Post by von Friedt » 16 Jul 2011 12:09

I haven't read Tragerflotten but I did purchase Tragerflotten Data Book by John Baxter.

I've always had an interest in German CV development, and although I disagree with much of the authors presumptions, I found it an interesting and thought-provoking book. I don't think it was his idea that this was what could have happened, but to take an idea and push it to its extreme. In that, he succeeds.

It actually is 33 CVs (not 32, but the author takes into account Bremen (sistership to Europa) which was wrecked in a bombing raid in March 1941 (which I believe is historically factual)). Of the 32 CVs, 14 were built in France (Atlantikflotte), 12 in Germany and six in Leningrad (Norwegenflotte). 14 are classed as fleet carriers (CV), four as battle carriers (CVB), 10 as light carriers (CVL), and four as auxiliary carriers (ACV).

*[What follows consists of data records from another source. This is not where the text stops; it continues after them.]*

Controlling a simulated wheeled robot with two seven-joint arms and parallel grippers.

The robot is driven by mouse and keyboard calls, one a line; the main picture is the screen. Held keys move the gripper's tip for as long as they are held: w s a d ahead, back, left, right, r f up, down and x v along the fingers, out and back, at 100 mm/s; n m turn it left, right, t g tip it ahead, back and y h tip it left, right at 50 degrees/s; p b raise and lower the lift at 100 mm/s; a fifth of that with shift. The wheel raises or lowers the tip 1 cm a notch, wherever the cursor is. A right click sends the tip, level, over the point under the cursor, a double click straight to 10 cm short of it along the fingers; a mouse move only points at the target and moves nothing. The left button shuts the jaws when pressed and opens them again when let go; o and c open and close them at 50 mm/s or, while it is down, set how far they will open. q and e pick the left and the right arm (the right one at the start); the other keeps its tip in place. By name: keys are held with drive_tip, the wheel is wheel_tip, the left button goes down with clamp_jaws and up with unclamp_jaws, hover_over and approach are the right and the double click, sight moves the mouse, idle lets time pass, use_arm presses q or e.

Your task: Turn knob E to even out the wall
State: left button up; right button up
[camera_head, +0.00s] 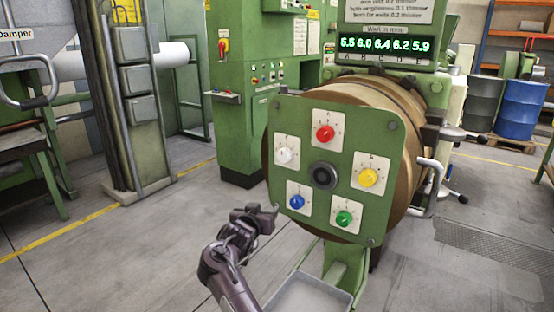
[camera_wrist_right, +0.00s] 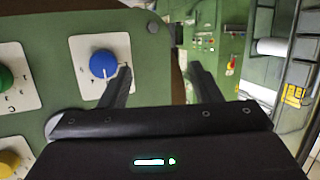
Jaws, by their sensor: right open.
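A green faceplate (camera_head: 330,130) on the extruder head carries several coloured knobs on white dial cards. The red knob (camera_head: 325,133) is at the top, yellow (camera_head: 367,177) at right, green (camera_head: 344,218) lower right, blue (camera_head: 296,202) lower left, white (camera_head: 286,155) at left. The display (camera_head: 387,47) reads 6.5, 6.0, 6.4, 6.2, 5.9 over A to E. My right gripper (camera_head: 270,214) is open and empty, left of the blue knob. In the right wrist view one finger overlaps the blue knob's card (camera_wrist_right: 85,84).
A dark round hub (camera_head: 323,176) sits at the faceplate's centre. A grey tray (camera_head: 310,294) stands below it. A curved handle (camera_head: 430,185) sticks out at the right of the barrel. Green cabinets (camera_head: 238,110) stand behind.

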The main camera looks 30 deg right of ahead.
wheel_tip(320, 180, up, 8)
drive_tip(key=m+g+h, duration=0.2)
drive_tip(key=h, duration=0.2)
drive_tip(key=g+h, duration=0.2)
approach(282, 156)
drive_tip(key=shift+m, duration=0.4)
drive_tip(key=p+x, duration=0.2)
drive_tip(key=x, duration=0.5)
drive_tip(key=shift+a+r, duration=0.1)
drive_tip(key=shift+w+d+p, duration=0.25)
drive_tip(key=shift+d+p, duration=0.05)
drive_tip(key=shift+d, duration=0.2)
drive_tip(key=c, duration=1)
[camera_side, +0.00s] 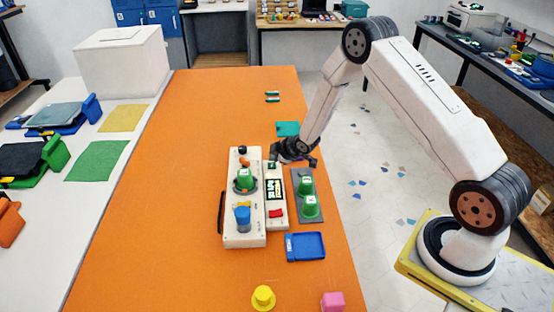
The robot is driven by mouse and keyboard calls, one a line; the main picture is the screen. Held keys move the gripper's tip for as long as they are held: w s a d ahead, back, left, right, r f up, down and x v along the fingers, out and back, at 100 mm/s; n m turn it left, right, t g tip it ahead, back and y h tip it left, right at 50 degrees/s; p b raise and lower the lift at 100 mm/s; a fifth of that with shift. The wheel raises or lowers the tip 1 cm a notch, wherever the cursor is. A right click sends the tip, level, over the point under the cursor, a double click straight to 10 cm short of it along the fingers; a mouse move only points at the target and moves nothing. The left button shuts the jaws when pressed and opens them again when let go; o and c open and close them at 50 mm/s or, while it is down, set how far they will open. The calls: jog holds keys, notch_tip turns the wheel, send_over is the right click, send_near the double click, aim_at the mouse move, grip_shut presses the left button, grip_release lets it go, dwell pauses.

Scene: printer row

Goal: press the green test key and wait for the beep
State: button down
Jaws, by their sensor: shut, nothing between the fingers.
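A cream tester (233,235) stands on the orange table, with a green piece (245,179) and a blue cylinder (242,218) on it. A narrow panel on its right side carries a lit display (276,188) and a red key (277,212). A small green spot (271,165) at the panel's far end looks like the green test key, but it is too small to be sure. My gripper (293,155) is shut and empty, just right of the panel's far end. I cannot tell whether it touches the key.
A grey tray (297,218) with two green pieces sits right of the panel, close to my gripper. A blue tray (305,247) lies nearer. A teal block (288,128) lies beyond the gripper. The table's left half is clear.

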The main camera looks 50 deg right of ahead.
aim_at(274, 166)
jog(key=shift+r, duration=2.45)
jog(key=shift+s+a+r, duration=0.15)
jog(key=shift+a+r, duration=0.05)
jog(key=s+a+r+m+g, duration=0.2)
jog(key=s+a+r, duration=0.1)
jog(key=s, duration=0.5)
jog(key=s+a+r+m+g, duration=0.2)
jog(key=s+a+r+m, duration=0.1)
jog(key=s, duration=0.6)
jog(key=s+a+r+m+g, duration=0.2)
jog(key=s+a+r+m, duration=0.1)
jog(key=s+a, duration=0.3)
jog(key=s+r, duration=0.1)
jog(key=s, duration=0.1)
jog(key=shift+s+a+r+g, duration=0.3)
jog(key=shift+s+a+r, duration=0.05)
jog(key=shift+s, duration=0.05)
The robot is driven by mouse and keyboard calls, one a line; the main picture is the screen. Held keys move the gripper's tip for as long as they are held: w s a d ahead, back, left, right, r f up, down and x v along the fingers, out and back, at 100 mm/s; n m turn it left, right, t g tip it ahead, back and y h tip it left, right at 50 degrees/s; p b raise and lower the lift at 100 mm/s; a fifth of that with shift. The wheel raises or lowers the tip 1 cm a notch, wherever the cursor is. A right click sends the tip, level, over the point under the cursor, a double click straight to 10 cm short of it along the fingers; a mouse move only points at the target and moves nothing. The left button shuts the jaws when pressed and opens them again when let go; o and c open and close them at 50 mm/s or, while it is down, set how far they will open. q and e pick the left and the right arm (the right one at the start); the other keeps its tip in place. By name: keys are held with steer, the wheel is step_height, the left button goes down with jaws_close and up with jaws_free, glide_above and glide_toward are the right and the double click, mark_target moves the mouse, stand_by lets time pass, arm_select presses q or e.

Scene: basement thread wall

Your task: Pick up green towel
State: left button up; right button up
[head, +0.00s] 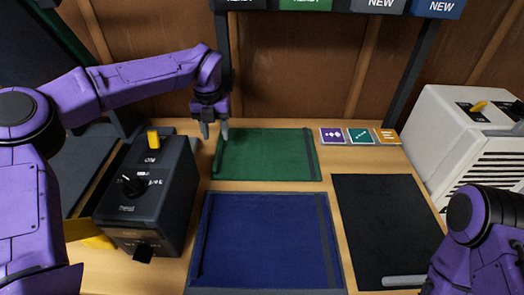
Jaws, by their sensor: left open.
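The green towel (262,155) lies flat on the wooden bench at the back, with a dark strip along its right side. My left gripper (214,132) is above the towel's back left corner, pointing down. Its two fingers are apart and nothing shows between them. I cannot tell how far above the towel the fingertips are. My right arm comes in at the lower right, and its gripper fingers do not show clearly.
A blue towel (265,240) lies in front of the green one. A black mat (385,225) lies to the right with a grey bar (404,281). A black switch box (150,195) stands left. Three small cards (359,136) lie at the back. A white machine (455,140) stands right.

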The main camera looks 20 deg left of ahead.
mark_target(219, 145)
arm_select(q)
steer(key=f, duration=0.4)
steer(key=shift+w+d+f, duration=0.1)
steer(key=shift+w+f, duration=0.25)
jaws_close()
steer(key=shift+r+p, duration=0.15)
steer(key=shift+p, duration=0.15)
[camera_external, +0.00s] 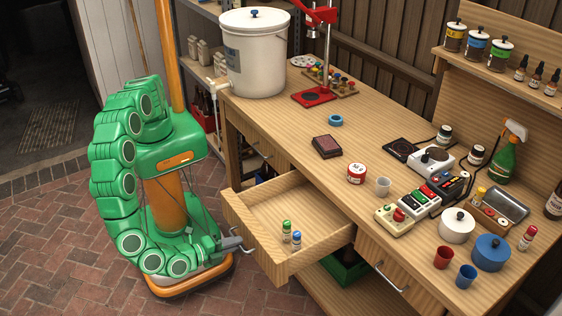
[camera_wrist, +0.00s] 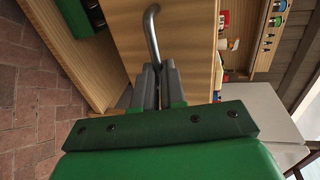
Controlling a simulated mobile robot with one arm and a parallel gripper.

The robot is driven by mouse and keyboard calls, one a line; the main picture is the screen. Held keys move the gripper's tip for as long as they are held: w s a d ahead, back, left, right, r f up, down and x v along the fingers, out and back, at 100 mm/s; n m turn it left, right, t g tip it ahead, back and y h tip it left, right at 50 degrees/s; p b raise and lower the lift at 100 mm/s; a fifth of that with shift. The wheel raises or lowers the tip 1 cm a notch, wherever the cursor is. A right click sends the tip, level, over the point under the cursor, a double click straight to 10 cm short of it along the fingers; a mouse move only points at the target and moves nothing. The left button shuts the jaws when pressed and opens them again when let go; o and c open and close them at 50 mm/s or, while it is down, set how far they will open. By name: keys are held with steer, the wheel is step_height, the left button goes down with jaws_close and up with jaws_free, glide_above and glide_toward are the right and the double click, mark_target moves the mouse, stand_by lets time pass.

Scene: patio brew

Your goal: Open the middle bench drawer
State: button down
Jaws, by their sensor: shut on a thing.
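The middle bench drawer (camera_external: 262,262) is pulled well out from the wooden bench, and its inside shows. Two small bottles, one green-capped (camera_external: 287,231) and one blue-capped (camera_external: 296,241), stand upright in it near the front. My gripper (camera_external: 236,243) is at the drawer's front, low beside my base. In the wrist view my gripper (camera_wrist: 157,72) is shut on the grey metal drawer handle (camera_wrist: 152,30). The drawer front (camera_wrist: 190,35) fills the view behind the handle. In the external view the handle is partly hidden by the fingers.
The right drawer (camera_external: 372,260) and left drawer (camera_external: 256,140) look shut. A green crate (camera_external: 345,268) sits on the shelf below. The bench top (camera_external: 285,130) carries a white bucket (camera_external: 254,60), pots, cups and devices. Brick floor (camera_external: 50,240) lies open to the left.

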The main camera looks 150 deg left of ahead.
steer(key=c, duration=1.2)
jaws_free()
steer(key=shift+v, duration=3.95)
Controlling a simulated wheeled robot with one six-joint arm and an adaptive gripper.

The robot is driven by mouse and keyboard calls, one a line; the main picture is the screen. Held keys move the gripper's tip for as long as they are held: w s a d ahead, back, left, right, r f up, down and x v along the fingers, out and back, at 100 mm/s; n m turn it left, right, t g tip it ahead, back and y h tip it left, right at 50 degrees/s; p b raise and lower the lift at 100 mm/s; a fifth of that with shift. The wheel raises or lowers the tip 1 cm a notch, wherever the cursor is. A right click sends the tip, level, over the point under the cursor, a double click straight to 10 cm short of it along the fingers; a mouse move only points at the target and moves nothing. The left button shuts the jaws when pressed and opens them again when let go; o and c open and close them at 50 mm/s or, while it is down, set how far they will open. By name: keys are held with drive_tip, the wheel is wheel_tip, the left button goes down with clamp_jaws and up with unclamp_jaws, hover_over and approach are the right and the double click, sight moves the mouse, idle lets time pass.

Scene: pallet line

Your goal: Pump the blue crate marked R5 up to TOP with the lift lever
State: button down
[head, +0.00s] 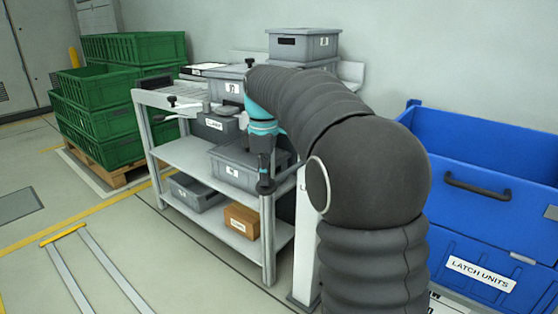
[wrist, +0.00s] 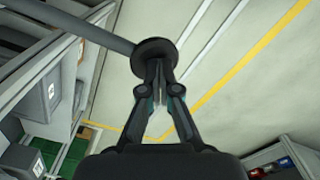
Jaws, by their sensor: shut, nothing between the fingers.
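A large blue crate (head: 480,225) stands at the right in the head view, with a dark handle and a label reading LATCH UNITS. I see no R5 or TOP mark. My gripper (head: 265,187) points down in front of the grey shelf cart. In the wrist view my gripper (wrist: 158,85) is shut and empty. A grey rod with a dark round knob (wrist: 155,47), which looks like the lift lever, lies at its fingertips. I cannot tell whether they touch. In the head view I cannot make out the lever; my arm covers part of that area.
The shelf cart (head: 200,160) holds grey bins and a brown box (head: 241,220). A white post (head: 306,240) stands between cart and blue crate, partly behind my arm. Green crates (head: 105,115) are stacked on a pallet at the left.

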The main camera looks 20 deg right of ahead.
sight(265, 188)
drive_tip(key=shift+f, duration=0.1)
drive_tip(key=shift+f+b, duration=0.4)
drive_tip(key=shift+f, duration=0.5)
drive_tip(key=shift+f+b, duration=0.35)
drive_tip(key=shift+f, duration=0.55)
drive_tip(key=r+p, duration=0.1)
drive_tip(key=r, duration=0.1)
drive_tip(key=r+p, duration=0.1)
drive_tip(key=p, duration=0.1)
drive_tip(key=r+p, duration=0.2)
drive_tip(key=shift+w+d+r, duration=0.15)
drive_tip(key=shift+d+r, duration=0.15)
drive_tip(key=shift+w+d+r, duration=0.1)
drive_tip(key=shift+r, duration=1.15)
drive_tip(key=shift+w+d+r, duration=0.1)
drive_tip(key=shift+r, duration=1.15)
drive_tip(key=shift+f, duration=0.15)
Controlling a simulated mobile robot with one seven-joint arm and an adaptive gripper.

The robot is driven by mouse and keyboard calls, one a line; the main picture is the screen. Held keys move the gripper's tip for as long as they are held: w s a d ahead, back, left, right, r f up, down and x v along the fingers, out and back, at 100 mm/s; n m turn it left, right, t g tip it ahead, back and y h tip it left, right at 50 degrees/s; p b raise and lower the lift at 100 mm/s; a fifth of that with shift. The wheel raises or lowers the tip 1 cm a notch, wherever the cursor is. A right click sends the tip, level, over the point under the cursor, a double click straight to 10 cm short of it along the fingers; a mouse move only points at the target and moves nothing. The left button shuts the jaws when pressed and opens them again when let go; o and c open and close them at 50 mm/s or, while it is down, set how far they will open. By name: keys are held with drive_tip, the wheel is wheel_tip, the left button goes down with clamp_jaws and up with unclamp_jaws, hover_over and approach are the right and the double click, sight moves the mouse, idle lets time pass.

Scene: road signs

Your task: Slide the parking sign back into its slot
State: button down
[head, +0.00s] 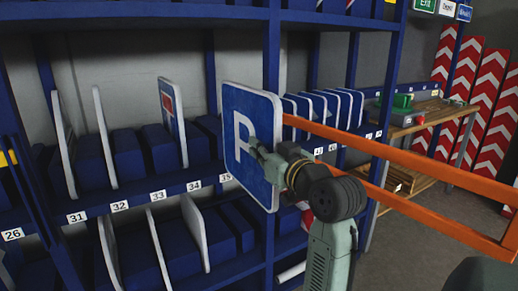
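The parking sign (240,108), a blue square plate with a white border and a white P, stands upright in front of the blue shelf upright. Its lower edge hangs below the shelf's front lip, so it is clear of the shelf boards at this side. My gripper (254,147) reaches in from the right and lies over the lower middle of the sign's face. It appears shut on the sign; the far finger is hidden. The slotted blue rack (125,155) behind has slots labelled 31 to 35. The sign covers part of the rack right of 35.
Several signs stand in the rack, including a red-and-blue one (173,105). More signs stand in the bay at right (330,105). An orange rail frame (440,170) runs close beside my arm. A wooden workbench (425,115) and striped red-white panels (490,85) stand at the back right.

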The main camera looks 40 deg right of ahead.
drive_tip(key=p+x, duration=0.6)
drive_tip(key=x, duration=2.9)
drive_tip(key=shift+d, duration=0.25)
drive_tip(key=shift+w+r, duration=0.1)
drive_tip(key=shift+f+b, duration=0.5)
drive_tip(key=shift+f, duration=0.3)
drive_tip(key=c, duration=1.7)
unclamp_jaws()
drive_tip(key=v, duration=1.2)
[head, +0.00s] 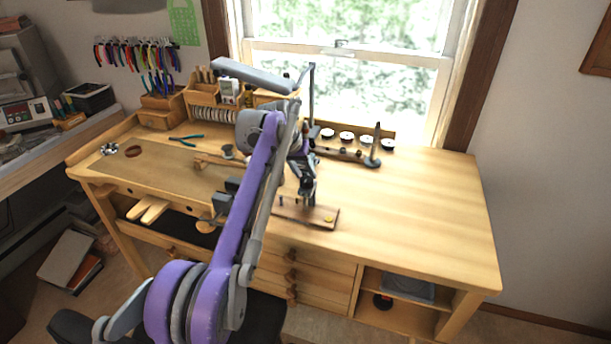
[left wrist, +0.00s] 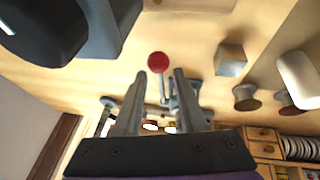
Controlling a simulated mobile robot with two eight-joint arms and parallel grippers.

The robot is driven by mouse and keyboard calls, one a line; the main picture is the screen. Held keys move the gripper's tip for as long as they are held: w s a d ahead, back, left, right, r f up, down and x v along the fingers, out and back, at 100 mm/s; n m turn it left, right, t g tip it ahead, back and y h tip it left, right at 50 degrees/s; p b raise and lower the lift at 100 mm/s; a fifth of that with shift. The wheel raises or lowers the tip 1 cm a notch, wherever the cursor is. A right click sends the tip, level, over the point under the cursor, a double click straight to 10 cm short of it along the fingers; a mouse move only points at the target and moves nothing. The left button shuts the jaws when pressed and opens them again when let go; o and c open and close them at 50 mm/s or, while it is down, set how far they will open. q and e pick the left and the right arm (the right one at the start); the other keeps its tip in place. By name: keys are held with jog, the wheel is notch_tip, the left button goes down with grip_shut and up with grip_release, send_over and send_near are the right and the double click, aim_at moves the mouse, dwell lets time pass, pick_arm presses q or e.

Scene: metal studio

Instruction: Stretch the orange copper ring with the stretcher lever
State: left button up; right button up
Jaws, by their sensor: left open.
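A red ball knob (left wrist: 158,62) tops a thin grey lever in the left wrist view; I take it for the stretcher lever. My left gripper (left wrist: 160,76) is open, with the knob just past its fingertips and in line with the gap between them. I cannot tell whether they touch. In the head view my purple left arm covers much of the bench middle and hides the knob. A small yellow-orange spot (head: 329,219), possibly the copper ring, is on a wooden board (head: 318,213) at the front of the bench. My right gripper is not in view.
A metal block (left wrist: 230,60) shows right of the knob in the left wrist view. A dark upright post (head: 375,148) and several small round dishes (head: 347,137) stand near the window. The right part of the bench (head: 430,200) is clear.

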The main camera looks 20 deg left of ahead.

To give you a flavour as to the context of this book, the French carrier Bearn (renamed Moltke) is the first German carrier. It is mainly used as a training carrier.

The second carrier is the infamous Graf Zeppelin, commissioned 30 July 1940. After sea trials, her catapult sleds and lauch rails were removed and replaced with expendable launching bridles and flush decks. As well the 150mm guns were removed, resulting in a weight saving of about 1100 tons. Zeppelin began training her new air group (32 He 100Ts + 6 spares, 24 Ju 87Cs +2 spares) in February 1941. Zeppelin joined Moltke in operations in the Baltic Sea during Operation Barbossa. Zepplein resumed operations in the Baltic Sea in March 1942. Presumbably, sometime in the summer of 42 the Germans conquered Leningrad and started to put the shipyards there to their use. In September 42 Zeppelin moved with her sister ship Peter Strasser to Trondheim to form the basis of the Norwegenflotte.

I know this thread is almost a year old but if anybody would like more info from this book just let me know.

BTW, if anybody knows where I could get a copy of Tragerflotten (at a reasonable price), I would appreciate it.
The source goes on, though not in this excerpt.